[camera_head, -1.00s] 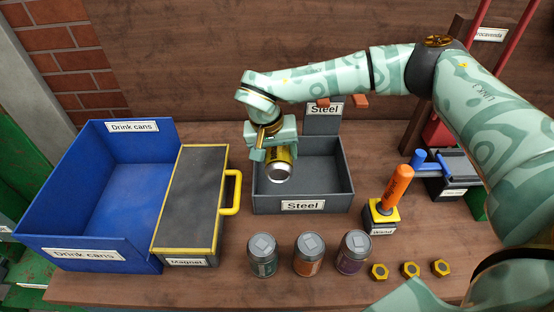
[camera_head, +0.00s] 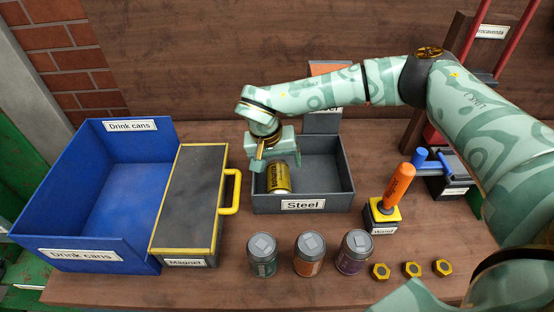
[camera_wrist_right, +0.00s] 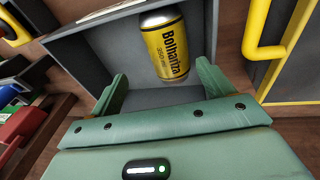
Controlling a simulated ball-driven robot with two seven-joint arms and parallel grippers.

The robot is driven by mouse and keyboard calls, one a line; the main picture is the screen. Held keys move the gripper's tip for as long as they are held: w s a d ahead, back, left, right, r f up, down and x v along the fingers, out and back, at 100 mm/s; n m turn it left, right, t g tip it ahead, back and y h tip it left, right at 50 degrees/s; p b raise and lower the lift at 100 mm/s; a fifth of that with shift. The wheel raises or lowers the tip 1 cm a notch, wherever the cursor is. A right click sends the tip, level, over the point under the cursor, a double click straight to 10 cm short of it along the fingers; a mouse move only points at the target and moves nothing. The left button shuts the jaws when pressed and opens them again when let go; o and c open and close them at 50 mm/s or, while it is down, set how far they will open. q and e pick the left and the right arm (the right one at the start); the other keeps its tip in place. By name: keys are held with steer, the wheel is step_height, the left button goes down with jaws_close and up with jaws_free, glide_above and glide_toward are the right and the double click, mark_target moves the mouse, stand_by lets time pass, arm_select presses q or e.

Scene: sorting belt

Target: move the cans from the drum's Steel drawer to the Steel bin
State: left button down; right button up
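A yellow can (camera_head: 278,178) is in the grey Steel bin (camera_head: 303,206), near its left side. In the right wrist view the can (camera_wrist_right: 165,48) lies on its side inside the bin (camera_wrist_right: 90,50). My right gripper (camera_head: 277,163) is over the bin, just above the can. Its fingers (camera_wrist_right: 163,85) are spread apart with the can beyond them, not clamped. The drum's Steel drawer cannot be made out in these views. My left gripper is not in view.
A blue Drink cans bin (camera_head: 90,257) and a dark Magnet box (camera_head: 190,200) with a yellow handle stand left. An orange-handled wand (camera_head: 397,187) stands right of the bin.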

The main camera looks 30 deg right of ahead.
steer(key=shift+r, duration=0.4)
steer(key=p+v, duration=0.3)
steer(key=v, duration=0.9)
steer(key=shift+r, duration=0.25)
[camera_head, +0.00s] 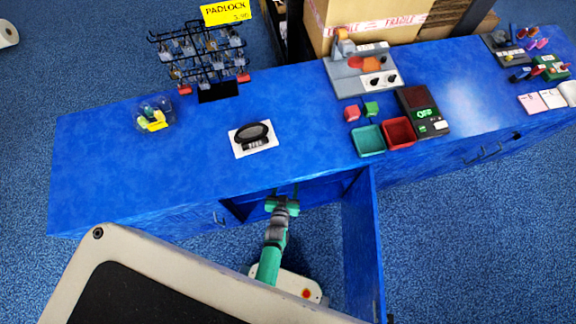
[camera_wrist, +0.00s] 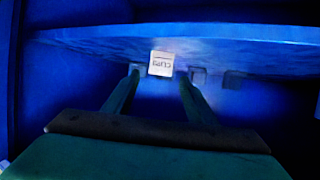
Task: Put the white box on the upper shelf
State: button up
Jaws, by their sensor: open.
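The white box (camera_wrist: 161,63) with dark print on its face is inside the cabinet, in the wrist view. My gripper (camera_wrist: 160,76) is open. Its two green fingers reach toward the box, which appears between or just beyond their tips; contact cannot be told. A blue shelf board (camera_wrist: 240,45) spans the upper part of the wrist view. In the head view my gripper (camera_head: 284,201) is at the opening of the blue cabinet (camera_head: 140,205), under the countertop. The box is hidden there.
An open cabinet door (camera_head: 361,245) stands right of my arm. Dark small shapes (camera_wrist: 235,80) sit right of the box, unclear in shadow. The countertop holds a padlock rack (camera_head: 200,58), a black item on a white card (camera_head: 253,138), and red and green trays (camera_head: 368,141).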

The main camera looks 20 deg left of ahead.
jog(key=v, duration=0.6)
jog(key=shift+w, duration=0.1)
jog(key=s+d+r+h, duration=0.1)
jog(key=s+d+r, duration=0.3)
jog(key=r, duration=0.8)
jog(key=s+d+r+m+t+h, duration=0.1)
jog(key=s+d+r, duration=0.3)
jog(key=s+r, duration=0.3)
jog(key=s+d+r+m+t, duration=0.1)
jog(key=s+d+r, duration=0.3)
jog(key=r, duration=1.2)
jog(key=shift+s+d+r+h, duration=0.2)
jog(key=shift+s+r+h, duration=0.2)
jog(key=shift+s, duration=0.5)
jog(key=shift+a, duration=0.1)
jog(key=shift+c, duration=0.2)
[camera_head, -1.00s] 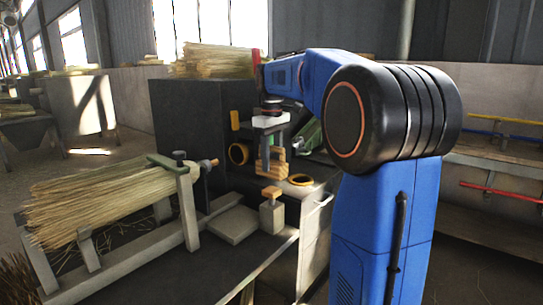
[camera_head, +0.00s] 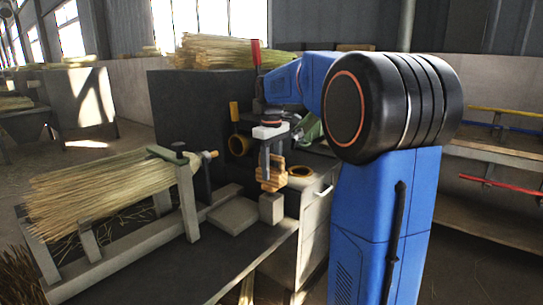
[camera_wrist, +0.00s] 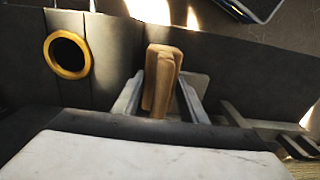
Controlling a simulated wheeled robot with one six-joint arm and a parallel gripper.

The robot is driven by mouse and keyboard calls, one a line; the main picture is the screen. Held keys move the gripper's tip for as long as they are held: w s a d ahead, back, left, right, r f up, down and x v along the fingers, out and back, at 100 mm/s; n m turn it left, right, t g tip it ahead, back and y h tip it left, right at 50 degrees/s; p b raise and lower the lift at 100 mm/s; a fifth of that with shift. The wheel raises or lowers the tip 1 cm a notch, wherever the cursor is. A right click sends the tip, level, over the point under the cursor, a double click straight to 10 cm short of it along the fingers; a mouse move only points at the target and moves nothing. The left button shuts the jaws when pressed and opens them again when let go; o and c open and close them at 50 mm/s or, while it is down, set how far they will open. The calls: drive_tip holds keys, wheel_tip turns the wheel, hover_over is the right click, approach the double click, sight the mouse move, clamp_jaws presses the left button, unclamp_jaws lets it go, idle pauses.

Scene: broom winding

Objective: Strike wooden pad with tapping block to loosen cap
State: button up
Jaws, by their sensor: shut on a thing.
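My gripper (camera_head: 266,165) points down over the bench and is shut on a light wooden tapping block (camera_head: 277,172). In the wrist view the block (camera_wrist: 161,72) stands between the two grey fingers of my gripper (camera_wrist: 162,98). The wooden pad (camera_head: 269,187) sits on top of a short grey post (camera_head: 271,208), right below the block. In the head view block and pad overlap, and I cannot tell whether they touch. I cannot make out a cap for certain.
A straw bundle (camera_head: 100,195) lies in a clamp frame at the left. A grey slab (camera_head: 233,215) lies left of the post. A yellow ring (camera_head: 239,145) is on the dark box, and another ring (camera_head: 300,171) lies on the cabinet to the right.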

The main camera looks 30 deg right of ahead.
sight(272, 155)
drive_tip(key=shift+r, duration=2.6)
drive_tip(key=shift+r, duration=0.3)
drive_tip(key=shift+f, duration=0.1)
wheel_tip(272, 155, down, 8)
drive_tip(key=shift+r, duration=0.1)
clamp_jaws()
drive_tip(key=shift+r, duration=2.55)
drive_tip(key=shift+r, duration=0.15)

▸ TASK TO COMPLETE
Write out the entries again, exactly as given, skipping any images.

▸ WRITTEN ANSWER
[camera_head, -1.00s] 
[camera_head, +0.00s] 
[camera_wrist_right, +0.00s] 
Controlling a simulated ball-driven robot with two seven-joint arms and parallel grippers.

The robot is driven by mouse and keyboard calls, one a line; the main picture is the screen. Held keys move the gripper's tip for as long as they are held: w s a d ahead, back, left, right, r f up, down and x v along the fingers, out and back, at 100 mm/s; n m turn it left, right, t g tip it ahead, back and y h tip it left, right at 50 degrees/s; p b raise and lower the lift at 100 mm/s; a fifth of that with shift. The wheel raises or lowers the tip 1 cm a notch, wherever the cursor is. A right click sends the tip, level, over the point under the cursor, a double click straight to 10 cm short of it along the fingers; a mouse move only points at the target and moves nothing. The left button shuts the jaws when pressed and opens them again when let go; o and c open and close them at 50 mm/s or, while it is down, set how far they will open. q and e pick the left and the right arm (the right one at the start); the other keeps its tip in place. By name: keys are held with steer, the wheel is step_height, the left button goes down with jaws_close and up with jaws_free, glide_above and glide_toward are the right and the double click, mark_target moves the mouse, stand_by lets time pass, arm_select presses q or e.

Scene: sorting belt

Target: move the cans from the drum's Steel drawer to the Steel bin
State: left button down; right button up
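A yellow can (camera_head: 278,178) is in the grey Steel bin (camera_head: 303,206), near its left side. In the right wrist view the can (camera_wrist_right: 165,48) lies on its side inside the bin (camera_wrist_right: 90,50). My right gripper (camera_head: 277,163) is over the bin, just above the can. Its fingers (camera_wrist_right: 163,85) are spread apart with the can beyond them, not clamped. The drum's Steel drawer cannot be made out in these views. My left gripper is not in view.
A blue Drink cans bin (camera_head: 90,257) and a dark Magnet box (camera_head: 190,200) with a yellow handle stand left. An orange-handled wand (camera_head: 397,187) stands right of the bin.

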The main camera looks 30 deg right of ahead.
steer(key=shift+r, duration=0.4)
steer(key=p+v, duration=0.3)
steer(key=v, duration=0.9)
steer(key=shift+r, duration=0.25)
[camera_head, +0.00s] 
[camera_wrist, +0.00s] 
Task: Put the white box on the upper shelf
State: button up
Jaws, by their sensor: open.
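The white box (camera_wrist: 161,63) with dark print on its face is inside the cabinet, in the wrist view. My gripper (camera_wrist: 160,76) is open. Its two green fingers reach toward the box, which appears between or just beyond their tips; contact cannot be told. A blue shelf board (camera_wrist: 240,45) spans the upper part of the wrist view. In the head view my gripper (camera_head: 284,201) is at the opening of the blue cabinet (camera_head: 140,205), under the countertop. The box is hidden there.
An open cabinet door (camera_head: 361,245) stands right of my arm. Dark small shapes (camera_wrist: 235,80) sit right of the box, unclear in shadow. The countertop holds a padlock rack (camera_head: 200,58), a black item on a white card (camera_head: 253,138), and red and green trays (camera_head: 368,141).

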The main camera looks 20 deg left of ahead.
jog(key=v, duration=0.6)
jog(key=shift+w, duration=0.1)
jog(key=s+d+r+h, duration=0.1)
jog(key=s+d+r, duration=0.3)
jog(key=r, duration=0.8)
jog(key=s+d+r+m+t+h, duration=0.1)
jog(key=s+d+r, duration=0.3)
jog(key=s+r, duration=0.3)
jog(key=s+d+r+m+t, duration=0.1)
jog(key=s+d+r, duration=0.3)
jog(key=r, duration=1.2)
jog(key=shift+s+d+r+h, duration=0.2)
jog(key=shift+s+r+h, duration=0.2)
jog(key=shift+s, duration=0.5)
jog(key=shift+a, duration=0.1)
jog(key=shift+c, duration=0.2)
[camera_head, -1.00s] 
[camera_head, +0.00s] 
[camera_wrist, +0.00s] 
Controlling a simulated wheeled robot with one six-joint arm and a parallel gripper.

The robot is driven by mouse and keyboard calls, one a line; the main picture is the screen. Held keys move the gripper's tip for as long as they are held: w s a d ahead, back, left, right, r f up, down and x v along the fingers, out and back, at 100 mm/s; n m turn it left, right, t g tip it ahead, back and y h tip it left, right at 50 degrees/s; p b raise and lower the lift at 100 mm/s; a fifth of that with shift. The wheel raises or lowers the tip 1 cm a notch, wherever the cursor is. A right click sends the tip, level, over the point under the cursor, a double click straight to 10 cm short of it along the fingers; a mouse move only points at the target and moves nothing. The left button shuts the jaws when pressed and opens them again when let go; o and c open and close them at 50 mm/s or, while it is down, set how far they will open. The calls: drive_tip holds keys, wheel_tip turns the wheel, hover_over is the right click, approach the double click, sight the mouse move, clamp_jaws presses the left button, unclamp_jaws lets it go, idle pauses.

Scene: broom winding

Objective: Strike wooden pad with tapping block to loosen cap
State: button up
Jaws, by their sensor: shut on a thing.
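My gripper (camera_head: 266,165) points down over the bench and is shut on a light wooden tapping block (camera_head: 277,172). In the wrist view the block (camera_wrist: 161,72) stands between the two grey fingers of my gripper (camera_wrist: 162,98). The wooden pad (camera_head: 269,187) sits on top of a short grey post (camera_head: 271,208), right below the block. In the head view block and pad overlap, and I cannot tell whether they touch. I cannot make out a cap for certain.
A straw bundle (camera_head: 100,195) lies in a clamp frame at the left. A grey slab (camera_head: 233,215) lies left of the post. A yellow ring (camera_head: 239,145) is on the dark box, and another ring (camera_head: 300,171) lies on the cabinet to the right.

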The main camera looks 30 deg right of ahead.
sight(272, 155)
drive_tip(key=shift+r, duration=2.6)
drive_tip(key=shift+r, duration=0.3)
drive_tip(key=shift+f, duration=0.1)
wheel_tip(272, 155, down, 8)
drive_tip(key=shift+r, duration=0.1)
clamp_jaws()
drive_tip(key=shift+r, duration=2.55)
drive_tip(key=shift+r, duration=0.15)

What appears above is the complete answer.